Monsieur NONOU a été entendu en date du 30 août 1996 par un agent du ministère de la Justice, sur les motifs à la base de sa demande.

Sur avis défavorable de la commission consultative pour les réfugiés du 26 mars 1997, le ministre de la Justice l’a informé, par lettre du 21 avril 1997, notifiée en date du 30 avril 1997, que sa demande était rejetée aux motifs suivants: « (…) votre demande n’est pas fondée au sens de l’article 12 de la loi du 3 avril 1996 portant création d’une procédure relative à l’examen d’une demande d’asile.

2 Vous déclarez avoir quitté le Liberia après l’assassinat de votre père pour la Côte d’Ivoire d’où vous auriez embarqué sur un bateau pour arriver clandestinement en Europe. Une personne inconnue vous aurait amené du port d’où vous auriez débarqué jusqu’au Luxembourg.

Il existe cependant un certain nombre d’incohérences entre vos déclarations et les pièces que vous avez déposées.

Ainsi le certificat de naissance que vous avez déposé renseigne comme nom de votre mère Mme Patricia Victoria Einlt.

Or, vous déclarez qu’il s’agit là de votre belle-mère et que votre mère s’appelait Antwi Becker.

Ce même certificat porte l’empreinte digitale de votre père qui, d’après vos déclarations, était imprimeur….

Ensuite vous indiquez ne pas très bien parler la langue du pays Nimba, d’où vous prétendez cependant être originaire.

Et l’ambassade du Libéria, contactée par notre agent et au personnel de laquelle vous avez pu parler en anglais au téléphone, affirme que l’anglais que vous utilisez n’est pas celui du Libéria.

Finalement vos déclarations relatives à votre voyage, en particulier l’affirmation que vous ne savez pas où vous avez séjourné à Abidjan, que vous ignorez le nom du bateau et l’identité des personnes qui vous ont servi de passeurs.

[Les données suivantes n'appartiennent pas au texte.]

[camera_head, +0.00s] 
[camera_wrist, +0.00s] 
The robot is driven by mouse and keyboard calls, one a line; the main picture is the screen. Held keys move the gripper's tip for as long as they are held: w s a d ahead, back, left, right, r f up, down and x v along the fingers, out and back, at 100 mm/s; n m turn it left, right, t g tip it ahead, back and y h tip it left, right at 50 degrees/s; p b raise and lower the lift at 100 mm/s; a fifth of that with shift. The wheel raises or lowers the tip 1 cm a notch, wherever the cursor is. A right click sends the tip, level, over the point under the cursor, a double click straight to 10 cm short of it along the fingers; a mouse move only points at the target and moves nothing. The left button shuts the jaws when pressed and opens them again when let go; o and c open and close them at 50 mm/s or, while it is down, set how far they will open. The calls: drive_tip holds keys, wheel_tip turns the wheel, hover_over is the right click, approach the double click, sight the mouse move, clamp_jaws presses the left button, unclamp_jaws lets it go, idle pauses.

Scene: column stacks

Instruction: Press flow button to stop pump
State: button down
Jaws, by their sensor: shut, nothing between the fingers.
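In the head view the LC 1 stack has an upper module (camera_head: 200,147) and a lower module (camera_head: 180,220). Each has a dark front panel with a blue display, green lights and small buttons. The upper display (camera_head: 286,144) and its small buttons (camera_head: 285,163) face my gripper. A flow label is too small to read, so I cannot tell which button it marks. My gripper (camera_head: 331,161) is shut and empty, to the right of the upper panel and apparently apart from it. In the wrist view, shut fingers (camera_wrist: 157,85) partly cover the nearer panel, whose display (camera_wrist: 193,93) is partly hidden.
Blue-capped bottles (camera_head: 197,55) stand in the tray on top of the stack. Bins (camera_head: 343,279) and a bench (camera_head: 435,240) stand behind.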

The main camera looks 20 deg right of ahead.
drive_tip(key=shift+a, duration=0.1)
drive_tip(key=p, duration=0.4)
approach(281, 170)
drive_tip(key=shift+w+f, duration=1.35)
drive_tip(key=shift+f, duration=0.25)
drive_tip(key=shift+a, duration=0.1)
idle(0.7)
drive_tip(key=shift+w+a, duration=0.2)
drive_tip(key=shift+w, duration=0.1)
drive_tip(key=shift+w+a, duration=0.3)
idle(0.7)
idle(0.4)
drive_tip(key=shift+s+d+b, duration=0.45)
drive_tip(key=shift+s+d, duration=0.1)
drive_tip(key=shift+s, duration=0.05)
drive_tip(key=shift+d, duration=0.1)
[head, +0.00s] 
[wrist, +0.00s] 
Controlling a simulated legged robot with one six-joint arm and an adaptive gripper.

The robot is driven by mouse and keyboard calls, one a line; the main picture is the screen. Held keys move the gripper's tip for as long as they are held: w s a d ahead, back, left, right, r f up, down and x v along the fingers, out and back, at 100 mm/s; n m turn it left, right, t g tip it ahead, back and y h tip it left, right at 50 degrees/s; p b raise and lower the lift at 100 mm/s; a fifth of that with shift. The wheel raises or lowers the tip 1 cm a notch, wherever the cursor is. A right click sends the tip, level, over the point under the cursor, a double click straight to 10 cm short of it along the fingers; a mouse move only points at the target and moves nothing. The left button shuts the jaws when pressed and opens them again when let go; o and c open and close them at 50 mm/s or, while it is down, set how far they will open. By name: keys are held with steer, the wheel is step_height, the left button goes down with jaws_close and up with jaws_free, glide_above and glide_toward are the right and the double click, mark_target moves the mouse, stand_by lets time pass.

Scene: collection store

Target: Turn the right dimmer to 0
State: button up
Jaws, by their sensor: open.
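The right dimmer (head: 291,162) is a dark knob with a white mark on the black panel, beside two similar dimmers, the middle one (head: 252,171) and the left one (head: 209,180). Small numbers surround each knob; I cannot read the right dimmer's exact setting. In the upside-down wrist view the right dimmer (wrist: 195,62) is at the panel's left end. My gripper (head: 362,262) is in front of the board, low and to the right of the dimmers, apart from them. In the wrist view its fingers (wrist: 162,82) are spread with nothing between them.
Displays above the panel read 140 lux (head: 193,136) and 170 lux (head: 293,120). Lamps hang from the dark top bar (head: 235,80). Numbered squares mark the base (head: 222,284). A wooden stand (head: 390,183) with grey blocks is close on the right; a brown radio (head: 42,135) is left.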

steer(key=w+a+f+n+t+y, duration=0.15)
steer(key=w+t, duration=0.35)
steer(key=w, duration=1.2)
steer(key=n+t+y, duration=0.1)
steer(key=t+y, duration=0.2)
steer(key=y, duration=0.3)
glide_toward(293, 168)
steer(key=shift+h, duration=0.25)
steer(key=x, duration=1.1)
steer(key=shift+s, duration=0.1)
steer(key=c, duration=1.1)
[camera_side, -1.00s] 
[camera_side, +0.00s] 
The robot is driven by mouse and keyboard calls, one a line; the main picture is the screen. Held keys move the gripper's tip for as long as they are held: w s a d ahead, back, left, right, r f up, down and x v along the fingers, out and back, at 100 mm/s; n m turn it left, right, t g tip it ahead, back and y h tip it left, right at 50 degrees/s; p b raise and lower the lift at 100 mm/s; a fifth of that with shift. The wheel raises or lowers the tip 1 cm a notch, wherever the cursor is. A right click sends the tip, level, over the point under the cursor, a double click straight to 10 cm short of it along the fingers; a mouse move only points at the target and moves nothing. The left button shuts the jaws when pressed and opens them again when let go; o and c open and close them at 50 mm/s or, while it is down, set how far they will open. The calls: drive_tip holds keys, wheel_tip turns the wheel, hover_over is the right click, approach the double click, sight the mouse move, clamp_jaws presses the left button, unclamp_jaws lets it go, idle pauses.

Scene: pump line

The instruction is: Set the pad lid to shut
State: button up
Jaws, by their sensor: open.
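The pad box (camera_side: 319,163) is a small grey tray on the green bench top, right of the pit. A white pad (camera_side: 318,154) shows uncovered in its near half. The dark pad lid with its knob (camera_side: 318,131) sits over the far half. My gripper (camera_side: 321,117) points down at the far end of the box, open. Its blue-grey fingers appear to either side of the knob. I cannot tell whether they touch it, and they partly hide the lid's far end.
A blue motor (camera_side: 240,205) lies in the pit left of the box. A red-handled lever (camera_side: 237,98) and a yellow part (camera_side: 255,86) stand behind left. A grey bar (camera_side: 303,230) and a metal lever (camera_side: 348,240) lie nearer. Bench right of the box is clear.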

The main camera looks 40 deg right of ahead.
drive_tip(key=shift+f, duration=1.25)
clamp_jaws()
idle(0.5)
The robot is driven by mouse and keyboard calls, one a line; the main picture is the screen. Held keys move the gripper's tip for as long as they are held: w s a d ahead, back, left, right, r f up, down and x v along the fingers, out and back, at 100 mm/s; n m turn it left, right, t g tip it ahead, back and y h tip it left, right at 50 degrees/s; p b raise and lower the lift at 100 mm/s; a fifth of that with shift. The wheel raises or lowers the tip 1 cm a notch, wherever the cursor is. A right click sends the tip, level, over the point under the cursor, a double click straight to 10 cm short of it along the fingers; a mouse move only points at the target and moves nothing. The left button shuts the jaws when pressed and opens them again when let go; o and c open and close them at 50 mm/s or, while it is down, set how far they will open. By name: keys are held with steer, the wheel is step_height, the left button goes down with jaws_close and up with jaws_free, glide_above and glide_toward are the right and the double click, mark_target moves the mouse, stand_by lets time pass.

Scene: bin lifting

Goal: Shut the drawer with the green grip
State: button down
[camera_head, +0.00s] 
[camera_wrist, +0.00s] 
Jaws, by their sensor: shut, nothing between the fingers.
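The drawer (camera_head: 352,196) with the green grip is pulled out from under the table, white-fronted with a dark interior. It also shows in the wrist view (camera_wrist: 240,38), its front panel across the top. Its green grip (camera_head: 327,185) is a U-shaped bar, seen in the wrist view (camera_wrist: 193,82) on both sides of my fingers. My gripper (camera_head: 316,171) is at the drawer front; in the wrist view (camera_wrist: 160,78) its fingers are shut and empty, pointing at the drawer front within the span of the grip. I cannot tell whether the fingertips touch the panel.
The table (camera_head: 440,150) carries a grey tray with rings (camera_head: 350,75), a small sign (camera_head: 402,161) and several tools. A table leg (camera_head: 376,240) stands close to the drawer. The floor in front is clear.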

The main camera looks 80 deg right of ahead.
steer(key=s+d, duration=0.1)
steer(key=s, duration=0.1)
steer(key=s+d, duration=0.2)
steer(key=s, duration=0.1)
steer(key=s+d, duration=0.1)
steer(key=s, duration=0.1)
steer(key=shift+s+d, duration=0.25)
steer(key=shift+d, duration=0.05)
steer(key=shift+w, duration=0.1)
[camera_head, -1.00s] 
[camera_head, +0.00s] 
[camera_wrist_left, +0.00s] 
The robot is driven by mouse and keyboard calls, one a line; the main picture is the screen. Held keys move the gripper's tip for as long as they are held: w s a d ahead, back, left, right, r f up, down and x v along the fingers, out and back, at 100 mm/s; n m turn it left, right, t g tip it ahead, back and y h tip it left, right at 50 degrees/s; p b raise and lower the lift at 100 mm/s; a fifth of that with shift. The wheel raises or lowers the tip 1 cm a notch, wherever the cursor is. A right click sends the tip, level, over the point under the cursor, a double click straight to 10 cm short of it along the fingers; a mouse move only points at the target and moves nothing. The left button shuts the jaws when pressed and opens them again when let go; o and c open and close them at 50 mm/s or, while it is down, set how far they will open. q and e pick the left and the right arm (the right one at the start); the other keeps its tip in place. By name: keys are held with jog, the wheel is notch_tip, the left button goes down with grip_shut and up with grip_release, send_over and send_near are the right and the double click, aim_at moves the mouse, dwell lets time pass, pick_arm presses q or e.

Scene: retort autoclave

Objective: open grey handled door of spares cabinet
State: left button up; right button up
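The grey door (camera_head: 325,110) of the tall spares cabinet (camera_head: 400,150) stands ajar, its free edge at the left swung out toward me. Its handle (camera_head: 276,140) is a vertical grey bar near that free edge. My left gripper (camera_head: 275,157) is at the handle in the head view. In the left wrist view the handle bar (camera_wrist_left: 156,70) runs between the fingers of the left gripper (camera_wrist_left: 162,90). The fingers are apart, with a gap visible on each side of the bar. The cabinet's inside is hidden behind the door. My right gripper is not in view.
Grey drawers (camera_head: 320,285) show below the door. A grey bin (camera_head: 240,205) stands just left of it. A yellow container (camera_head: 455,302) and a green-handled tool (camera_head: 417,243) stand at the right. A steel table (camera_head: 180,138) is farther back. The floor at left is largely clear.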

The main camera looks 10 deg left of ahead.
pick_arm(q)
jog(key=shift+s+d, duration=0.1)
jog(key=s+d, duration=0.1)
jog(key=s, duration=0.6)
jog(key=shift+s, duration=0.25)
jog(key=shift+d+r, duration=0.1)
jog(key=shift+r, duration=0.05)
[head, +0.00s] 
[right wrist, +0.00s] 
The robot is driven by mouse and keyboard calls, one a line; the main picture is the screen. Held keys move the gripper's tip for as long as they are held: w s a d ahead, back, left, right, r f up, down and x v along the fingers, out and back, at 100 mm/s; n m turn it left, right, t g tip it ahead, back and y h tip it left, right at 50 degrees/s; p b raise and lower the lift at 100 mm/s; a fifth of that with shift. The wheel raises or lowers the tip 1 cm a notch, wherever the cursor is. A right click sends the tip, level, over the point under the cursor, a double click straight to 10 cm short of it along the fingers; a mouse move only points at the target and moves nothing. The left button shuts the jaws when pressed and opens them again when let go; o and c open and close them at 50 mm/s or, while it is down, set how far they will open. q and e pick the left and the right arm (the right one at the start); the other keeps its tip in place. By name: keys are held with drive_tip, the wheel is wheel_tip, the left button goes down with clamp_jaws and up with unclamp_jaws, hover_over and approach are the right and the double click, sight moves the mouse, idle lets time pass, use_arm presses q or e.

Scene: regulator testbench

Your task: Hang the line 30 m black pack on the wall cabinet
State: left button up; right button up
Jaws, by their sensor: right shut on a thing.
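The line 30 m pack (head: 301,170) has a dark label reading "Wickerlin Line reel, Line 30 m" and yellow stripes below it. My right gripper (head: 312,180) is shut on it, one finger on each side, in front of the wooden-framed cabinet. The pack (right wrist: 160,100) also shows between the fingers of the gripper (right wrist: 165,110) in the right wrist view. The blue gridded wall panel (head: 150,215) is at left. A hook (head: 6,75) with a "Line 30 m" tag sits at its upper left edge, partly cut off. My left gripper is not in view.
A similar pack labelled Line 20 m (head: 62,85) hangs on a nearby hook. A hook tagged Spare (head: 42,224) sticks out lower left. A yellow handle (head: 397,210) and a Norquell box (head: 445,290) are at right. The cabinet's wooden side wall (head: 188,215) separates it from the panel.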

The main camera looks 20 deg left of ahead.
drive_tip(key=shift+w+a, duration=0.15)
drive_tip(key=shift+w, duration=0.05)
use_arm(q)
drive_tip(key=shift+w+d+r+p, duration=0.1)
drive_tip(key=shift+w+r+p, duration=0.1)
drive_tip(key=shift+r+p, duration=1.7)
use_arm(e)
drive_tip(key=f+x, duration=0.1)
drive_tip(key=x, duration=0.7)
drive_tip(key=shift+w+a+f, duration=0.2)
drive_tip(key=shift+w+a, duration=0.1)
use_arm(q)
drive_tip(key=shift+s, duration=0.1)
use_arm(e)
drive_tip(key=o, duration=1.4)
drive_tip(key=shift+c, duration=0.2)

Vous prétendez être arrivé en bateau à Bruxelles, mais affirmez en même temps avoir fait le chemin de Luxembourg à Anvers pour récupérer de l’argent que quelqu’un vous devait.

Vous êtes pourtant resté en défaut de faire état, de façon suffisamment crédible, de persécutions vécues ou de craintes qui seraient telles que la vie vous serait, à raison, intolérable dans votre pays.

Dans ces circonstances, une crainte justifiée de persécution en raison de vos opinions politiques, de votre race, religion, nationalité ou appartenance à un groupe social n’est pas établie. » Par requête du 29 mai 1997, Monsieur NONOU a introduit un recours en réformation, sinon en annulation contre la décision du 21 avril 1997.

Le demandeur fait exposer dans son recours qu’« il est originaire du Liberia, qu’il est né à Monrovia et qu’il appartient à la tribu originaire du Nimba county, région du Liberia. » Lors de son audition par un agent du ministère de la Justice, telle que celle-ci a été relatée dans le compte-rendu figurant au dossier, le demandeur a déclaré que son père aurait été tué le 2 mai 1996 par les « Catata people ». Il impute la mort de son père au fait que ce dernier était imprimeur et qu’il imprimait régulièrement 3 des textes dirigés contre les « Catata people », étant donné qu’il appartenait à la tribu des Nimba. Il ajoute qu’il aurait aidé son père dans son imprimerie et qu’il devrait dès lors également craindre d’être tué par les meurtriers de son père. Il aurait immédiatement quitté le pays et qu’au départ, il aurait pris un sac avec quelques affaires personnelles, les documents d’identité et 200 dollars.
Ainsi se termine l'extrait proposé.